The course “Food, Family, and Forehead Kisses: The Study of the Poetry of Community,” is designed and led by Snow and Helmke and is one of 15 courses being taught through Honors Carolina’s C-START program this spring.

The program, which stands for Carolina Students Taking Academic Responsibility through Teaching, was created by students over a decade ago and allows undergraduates to build and teach a course during the spring of their senior year.

Students submit a course proposal in the late spring of their junior year. The following fall, as an independent study class, they plan the course with the support of a faculty advisor. Each course taught through the program has been novel in its own way, says  Jim Leloudis, the  Peter T. Grauer Associate Dean for Honors Carolina and director of the James M. Johnston Center for Undergraduate Excellence.

“We’re looking for students who are going to develop a course that addresses an issue, concern or topic that perhaps isn’t otherwise addressed in the curriculum,” says Leloudis. “It’s about opening up a new teaching space.”

Leloudis says that the program serves as an excellent capstone experience for students’ undergraduate careers.

“I think it’s great to watch students become practitioners in their disciplines,” he says.

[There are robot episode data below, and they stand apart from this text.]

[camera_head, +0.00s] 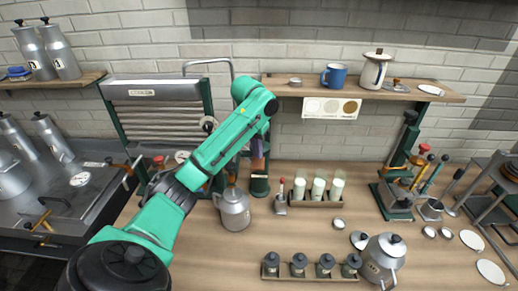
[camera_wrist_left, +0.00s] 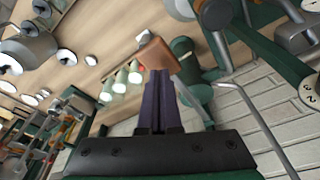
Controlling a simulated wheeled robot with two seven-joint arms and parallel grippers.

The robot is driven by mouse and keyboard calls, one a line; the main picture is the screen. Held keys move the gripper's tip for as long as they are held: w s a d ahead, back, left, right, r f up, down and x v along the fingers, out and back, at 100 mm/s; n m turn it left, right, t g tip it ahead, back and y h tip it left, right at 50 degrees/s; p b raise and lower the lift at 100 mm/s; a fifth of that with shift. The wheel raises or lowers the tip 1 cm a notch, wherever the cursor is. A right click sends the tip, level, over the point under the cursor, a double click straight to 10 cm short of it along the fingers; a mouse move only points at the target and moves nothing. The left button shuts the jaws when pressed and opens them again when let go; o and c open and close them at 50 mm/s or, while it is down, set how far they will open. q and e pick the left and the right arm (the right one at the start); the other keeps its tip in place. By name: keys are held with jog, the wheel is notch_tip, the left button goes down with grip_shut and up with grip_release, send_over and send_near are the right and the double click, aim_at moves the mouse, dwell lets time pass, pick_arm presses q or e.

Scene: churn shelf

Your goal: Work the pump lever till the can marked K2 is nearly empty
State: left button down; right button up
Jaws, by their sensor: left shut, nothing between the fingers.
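My left gripper (camera_head: 257,158) points down, over the green post (camera_head: 259,186) at the middle of the bench. In the left wrist view its dark fingers (camera_wrist_left: 158,85) are shut together and empty. A brown wooden block-like piece (camera_wrist_left: 157,54), perhaps the pump lever's handle, shows at the fingertips; I cannot tell whether they touch it. A green cylinder (camera_wrist_left: 186,62) is just beside it. A grey metal can (camera_head: 234,212) with a brown knob stands upright left of the post. I cannot read a K2 mark on any can. My right gripper is out of view.
A rack of white-filled glasses (camera_head: 318,193) is right of the post. A tray of dark-lidded jars (camera_head: 312,274) and a metal jug (camera_head: 382,260) stand in front. A green lever stand (camera_head: 396,196) is at right. A shelf (camera_head: 365,93) hangs above. Open bench lies between.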

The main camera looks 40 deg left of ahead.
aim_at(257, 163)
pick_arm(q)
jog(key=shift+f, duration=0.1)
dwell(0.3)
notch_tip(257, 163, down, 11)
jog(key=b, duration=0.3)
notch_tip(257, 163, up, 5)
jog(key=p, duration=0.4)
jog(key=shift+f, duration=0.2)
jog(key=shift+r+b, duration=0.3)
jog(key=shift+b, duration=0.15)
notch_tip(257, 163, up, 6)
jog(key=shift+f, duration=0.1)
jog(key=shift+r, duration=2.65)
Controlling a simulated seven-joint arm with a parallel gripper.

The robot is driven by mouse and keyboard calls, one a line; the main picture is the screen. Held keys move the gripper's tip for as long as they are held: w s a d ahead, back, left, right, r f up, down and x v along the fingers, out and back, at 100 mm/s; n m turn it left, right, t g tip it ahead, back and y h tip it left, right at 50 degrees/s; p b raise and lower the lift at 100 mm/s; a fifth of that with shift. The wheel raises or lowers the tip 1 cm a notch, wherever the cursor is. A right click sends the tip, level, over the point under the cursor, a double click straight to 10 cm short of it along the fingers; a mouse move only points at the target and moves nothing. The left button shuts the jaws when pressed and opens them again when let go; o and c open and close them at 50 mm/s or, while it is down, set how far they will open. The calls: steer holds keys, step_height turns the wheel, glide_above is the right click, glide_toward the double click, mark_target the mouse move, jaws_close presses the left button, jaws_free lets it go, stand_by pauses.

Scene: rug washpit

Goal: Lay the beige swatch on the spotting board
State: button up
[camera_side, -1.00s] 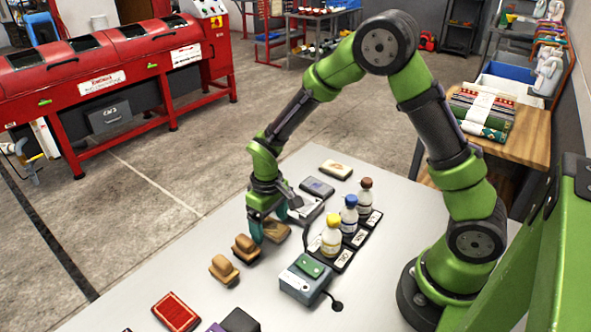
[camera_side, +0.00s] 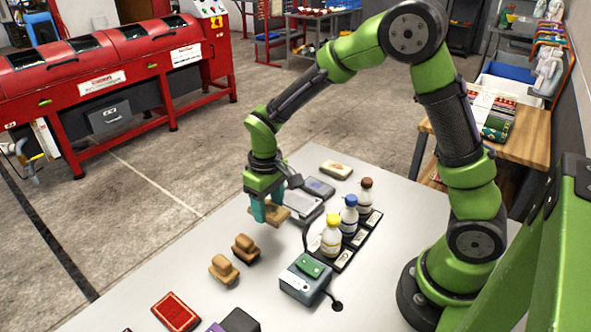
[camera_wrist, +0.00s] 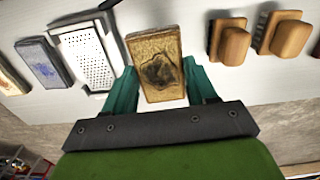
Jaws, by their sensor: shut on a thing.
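The beige swatch, a tan padded block with a dark stain, is held between the teal fingers of my gripper (camera_side: 266,217). The swatch (camera_side: 283,216) is off the table in the side view. In the wrist view the swatch (camera_wrist: 155,55) stands between the fingertips of my gripper (camera_wrist: 160,82), stained face to the camera. The spotting board, a pale metal plate with a perforated panel (camera_wrist: 90,58), lies just left of the swatch in the wrist view. In the side view the spotting board (camera_side: 306,206) is partly hidden behind my gripper and the swatch.
A blue-grey swatch (camera_side: 319,187) and a cream stained swatch (camera_side: 336,169) lie beyond the board. Bottles (camera_side: 332,236) stand in a dark tray on the right. Two wooden-backed brushes (camera_side: 224,269) and a grey box (camera_side: 305,279) are nearer. The table between is clear.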

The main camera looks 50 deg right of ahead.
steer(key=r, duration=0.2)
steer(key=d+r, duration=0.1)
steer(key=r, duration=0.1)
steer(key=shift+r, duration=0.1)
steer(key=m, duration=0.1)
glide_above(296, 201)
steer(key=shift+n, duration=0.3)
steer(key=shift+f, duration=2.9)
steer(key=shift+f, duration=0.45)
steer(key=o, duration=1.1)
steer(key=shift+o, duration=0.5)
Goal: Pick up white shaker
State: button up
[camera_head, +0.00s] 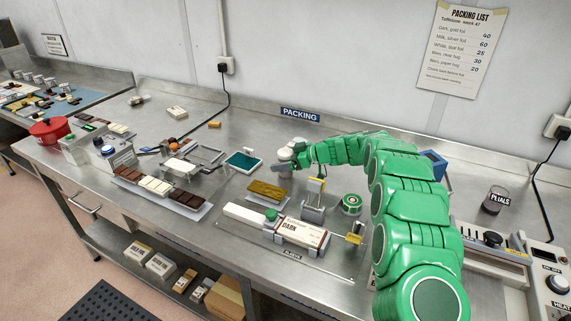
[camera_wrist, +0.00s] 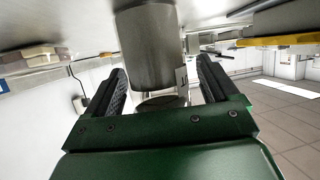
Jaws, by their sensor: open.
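A whitish-grey shaker (camera_head: 286,155) stands at the back of the steel bench, below the PACKING sign. In the wrist view it is a plain grey cylinder (camera_wrist: 148,50), seen close up in front of and partly between the two dark finger pads. My gripper (camera_head: 288,167) is at the shaker, with its fingers spread; in the wrist view the open gripper (camera_wrist: 163,85) shows a gap beside the cylinder on the right. I cannot tell whether either pad touches it. Part of the shaker is hidden by my green gripper and arm in the head view.
A pale round item (camera_head: 299,143) sits just behind the shaker. A teal-topped tray (camera_head: 242,161) is to the left, a gold bar tray (camera_head: 266,190) in front, and a yellow-handled stand (camera_head: 314,200) close by. A green round tin (camera_head: 351,204) stands near my arm.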

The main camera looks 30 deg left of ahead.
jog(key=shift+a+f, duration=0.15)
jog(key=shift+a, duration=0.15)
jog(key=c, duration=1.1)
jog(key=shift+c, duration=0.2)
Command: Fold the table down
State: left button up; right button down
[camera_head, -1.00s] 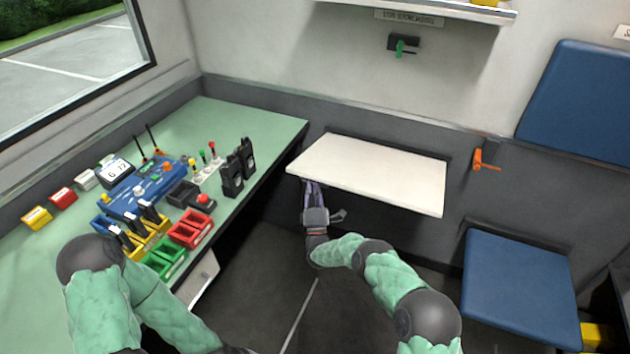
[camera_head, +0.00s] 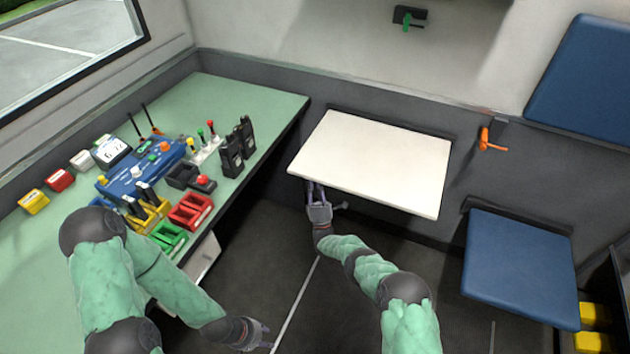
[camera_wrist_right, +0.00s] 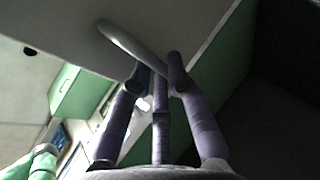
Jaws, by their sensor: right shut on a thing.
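The white folding table (camera_head: 375,165) is hinged on the grey wall in the head view, its front edge hanging lower than its wall edge. My right gripper (camera_head: 314,188) is under its front left corner, with the fingertips hidden by the top. In the right wrist view, my right gripper (camera_wrist_right: 155,75) is shut on a grey lever (camera_wrist_right: 128,45) on the table's underside (camera_wrist_right: 65,22). My left gripper (camera_head: 262,335) is low in the head view, over the dark floor, with its fingers apart and empty.
The green desk (camera_head: 255,95) with radios, coloured trays and a blue console (camera_head: 145,170) stands at the left. A blue folding seat (camera_head: 520,265) is at the right, below an orange handle (camera_head: 490,140). The floor (camera_head: 330,300) below the table is clear.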

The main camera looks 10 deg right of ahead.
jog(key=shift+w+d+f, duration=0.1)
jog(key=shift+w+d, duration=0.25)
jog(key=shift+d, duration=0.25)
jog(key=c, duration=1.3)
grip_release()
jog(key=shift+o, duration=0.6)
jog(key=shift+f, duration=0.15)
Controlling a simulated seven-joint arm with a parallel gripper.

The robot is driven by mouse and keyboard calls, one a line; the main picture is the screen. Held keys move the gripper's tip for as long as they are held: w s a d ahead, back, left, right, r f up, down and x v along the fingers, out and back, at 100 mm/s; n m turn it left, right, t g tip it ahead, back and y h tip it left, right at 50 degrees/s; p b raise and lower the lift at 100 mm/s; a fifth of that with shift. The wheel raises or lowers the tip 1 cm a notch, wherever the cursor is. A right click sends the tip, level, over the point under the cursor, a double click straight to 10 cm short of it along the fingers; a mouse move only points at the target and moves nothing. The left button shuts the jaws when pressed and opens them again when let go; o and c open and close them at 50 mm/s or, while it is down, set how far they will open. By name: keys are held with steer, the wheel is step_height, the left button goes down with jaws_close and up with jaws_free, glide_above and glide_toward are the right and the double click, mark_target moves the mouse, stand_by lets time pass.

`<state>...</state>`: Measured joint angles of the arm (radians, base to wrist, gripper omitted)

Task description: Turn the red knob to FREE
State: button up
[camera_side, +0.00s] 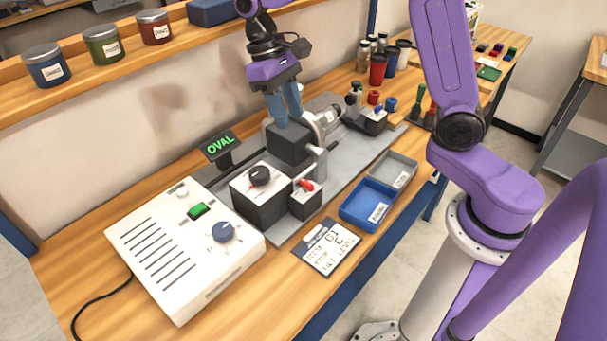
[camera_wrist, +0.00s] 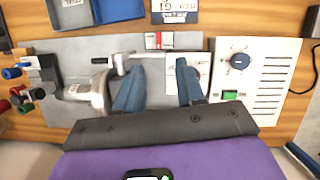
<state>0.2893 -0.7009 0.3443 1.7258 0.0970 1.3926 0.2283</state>
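The red knob (camera_side: 306,185) sits on a small dark box (camera_side: 306,203) at the front of the marker in the side view. In the wrist view the red knob (camera_wrist: 152,41) shows at the top middle, beyond my fingertips. Its setting label is too small to read. My gripper (camera_side: 285,108) points down above and behind the knob, over a dark grey block (camera_side: 289,146), and is apart from the knob. In the wrist view the blue fingers of my gripper (camera_wrist: 158,78) are spread, with nothing visible held between them.
A black knob (camera_side: 259,176) tops the box left of the red knob. A white control box (camera_side: 185,250) has a blue knob (camera_side: 223,231) and green switch (camera_side: 199,210). A display (camera_side: 221,148) reads OVAL. A card (camera_side: 327,247) and blue tray (camera_side: 367,204) lie in front.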

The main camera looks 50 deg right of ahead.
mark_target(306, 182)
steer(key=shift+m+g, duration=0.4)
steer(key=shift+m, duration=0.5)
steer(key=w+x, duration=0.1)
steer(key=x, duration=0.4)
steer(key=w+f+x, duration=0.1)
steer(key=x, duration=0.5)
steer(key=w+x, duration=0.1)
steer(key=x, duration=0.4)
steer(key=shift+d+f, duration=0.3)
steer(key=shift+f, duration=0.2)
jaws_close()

Helmke and Snow met in 2018 in an intermediate poetry class and quickly became close friends. Last spring, they decided that they would make the perfect poetry instructor duo and enlisted English and comparative literature professor Michael McFee – someone who had guided both of their Carolina poetry careers – to serve as the faculty advisor.

“[C-START is] the epitome of the pleasure of teaching at Carolina because you have two really intelligent, engaged students who want to do something above and beyond,” McFee says.

Helmke and Snow designed the course inspired by the sense of heavy loss experienced over the past couple of years.

“This is a time of human history that is not really high on excitement and joy, shall we say? I think we all need things to lift us. It was clear to me that the prospect of teaching this class was a joy to them,” says McFee.

Snow and Helmke asked themselves, “If we’re missing community, what are pillars that we really think hold our community and make it stable?” They settled on the principles of food, family, love and loss and carefully designed the syllabus to move thematically from loss to restoration.

Helmke says the opportunity to design this course has been incredibly personal. She is the daughter of Tampa brewmasters and cooks, so the interdisciplinary study of food is something she values personally and academically.

“I think that this opportunity gave me the ability to create something that’s uniquely ours,” says Helmke. “It speaks to both me and Jordan’s passions and showcases that to others in a way that I have not felt like I’ve been able to do.”

Both Snow and Helmke said that each week their students continue to amaze them with generative conversations and courage, as the poetry course is many students’ first.

“I just really love seeing the bravery of people putting their work out there because it can be intimidating,” Helmke says. “That’s one of the main reasons why we wanted to teach a poetry class that’s low stakes.”

During one class period, Snow turned quotes from the students’ discussion into a cento poem — a poem that draws its language from other authors.  Snow says when they shared the poem with the class, many students were pleasantly surprised by their own contributions.

“It was really sweet to be able to have almost a full-circle moment,” Snow says. “You’re already speaking poetry before you’re even trying to write it.”

The class itself meets once a week for a pass/fail grade, and Helmke says many students have said it’s their favorite course in their schedule. McFee credits that to the duo’s passion as instructors.

“Because of their passion for the subject, they want to share that passion, information, knowledge, expertise with fellow students. I think it’s wonderful to be taught by a peer,” says McFee.

McFee says this program also facilitates a space for students to seriously consider teaching after graduation. That’s the case for Helmke, who also currently volunteers at a Chapel Hill middle school and says she feels really called to teaching.

“We need teachers,” says McFee. “We need good, committed teachers at every level.”

The last line from Snow’s cento echoes that: “We give what we grow.”